Codify’s latest data paints the starkest picture yet. In 2008, MLB pitchers threw just over eleven thousand pitches at 98 mph or harder. This season, that number eclipsed fifty-one thousand. That’s not a trend line. That’s a seismic shift.
What changed?
Player development did. Biomechanics labs became industry staples. Weighted ball programs graduated from fringe to mainstream. Teams hired velocity specialists the same way tech firms hire engineers — aggressively.
Pitchers aren’t born throwing 98. Today, they are built for it.
The sport has evolved around that reality. Front offices chase arm speed. Analytics departments reward spin efficiency that plays at higher velocity windows. Hitters are trained to handle velocity, which ironically pressures pitchers to throw harder just to stay ahead.
But the question hanging over the league is not whether velocity has won — it undeniably has. It’s whether baseball is prepared for the cost.

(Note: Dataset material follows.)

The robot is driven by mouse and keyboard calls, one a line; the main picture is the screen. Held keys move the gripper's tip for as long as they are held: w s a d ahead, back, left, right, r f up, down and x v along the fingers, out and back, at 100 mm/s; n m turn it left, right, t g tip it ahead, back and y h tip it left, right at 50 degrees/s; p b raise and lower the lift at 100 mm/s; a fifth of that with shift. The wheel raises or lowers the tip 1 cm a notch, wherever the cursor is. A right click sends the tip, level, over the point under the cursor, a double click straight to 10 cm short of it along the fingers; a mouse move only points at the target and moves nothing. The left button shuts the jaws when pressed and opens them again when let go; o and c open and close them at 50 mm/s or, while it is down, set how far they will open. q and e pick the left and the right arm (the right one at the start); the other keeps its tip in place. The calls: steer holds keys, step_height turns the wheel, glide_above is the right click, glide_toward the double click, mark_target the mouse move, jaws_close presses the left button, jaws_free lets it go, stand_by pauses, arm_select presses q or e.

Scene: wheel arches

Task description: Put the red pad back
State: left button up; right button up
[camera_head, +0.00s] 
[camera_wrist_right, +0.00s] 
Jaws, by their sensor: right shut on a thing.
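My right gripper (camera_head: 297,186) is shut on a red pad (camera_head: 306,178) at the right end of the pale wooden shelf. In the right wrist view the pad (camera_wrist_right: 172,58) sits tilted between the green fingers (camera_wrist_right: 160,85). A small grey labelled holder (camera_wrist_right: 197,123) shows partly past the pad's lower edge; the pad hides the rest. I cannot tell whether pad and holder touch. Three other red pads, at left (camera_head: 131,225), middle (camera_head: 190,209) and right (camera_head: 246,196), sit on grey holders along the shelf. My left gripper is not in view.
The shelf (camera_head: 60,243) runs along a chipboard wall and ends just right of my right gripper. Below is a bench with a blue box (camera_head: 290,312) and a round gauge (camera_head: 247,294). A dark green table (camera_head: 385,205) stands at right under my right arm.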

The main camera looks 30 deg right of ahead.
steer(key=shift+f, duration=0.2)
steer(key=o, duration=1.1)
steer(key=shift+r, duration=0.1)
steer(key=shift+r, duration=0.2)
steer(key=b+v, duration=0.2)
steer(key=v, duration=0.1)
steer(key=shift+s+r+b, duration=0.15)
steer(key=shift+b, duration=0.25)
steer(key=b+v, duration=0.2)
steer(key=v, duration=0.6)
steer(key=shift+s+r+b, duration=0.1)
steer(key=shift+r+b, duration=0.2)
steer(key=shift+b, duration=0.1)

Injury rates have climbed. Elbows and shoulders absorb stress that modern training amplifies. Frontline arms increasingly visit operating rooms. The game is faster and louder, but also more fragile.

This era is thrilling for fans. Ninety-eight doesn’t shock anyone anymore — one hundred does, but even that shock is fading. College arms routinely touch triple digits. High school showcases advertise velocity like carnival attractions. Young pitchers chase radar numbers because the system teaches them that velocity is their ticket in.
Team executives quietly wonder whether this trajectory is sustainable. They love the strikeout impact — hitters whiff at elite velocity. But they fear the attrition. It’s difficult to build rotation stability when arms break before reaching their primes.
The counterpoint is already emerging: pitching labs are now working backward — developing ways to protect bodies, not just extract velocity. Teams are investing in movement screens, tendon load monitoring, and mechanical efficiency models to keep throwers from blowing out. Whether science can keep pace with the speed race remains uncertain.
Still, there is a conviction within baseball circles — this velocity era is not slowing. The league has crossed a threshold. Pitchers don’t want to go back, and organizations don’t want them to.
Somewhere, Greg Maddux would be intrigued — he lived at 86 mph and dominated the world. Today, he might wonder whether his game could exist without the radar. Maybe that’s why some clubs are also training a different type of pitcher — one who wins with shape, not speed, mirroring Maddux in the modern lab setting.
But right now?
Velocity is king.
Codify’s chart doesn’t just show growth. It shows acceleration — the steepest climb coming in the last five years. Forty thousand 98+ mph pitches last season looked wild. Fifty-one thousand this season suggests we haven’t reached peak yet.
Fans can only buckle in — because baseball is faster than it has ever been. And it’s still gaining speed.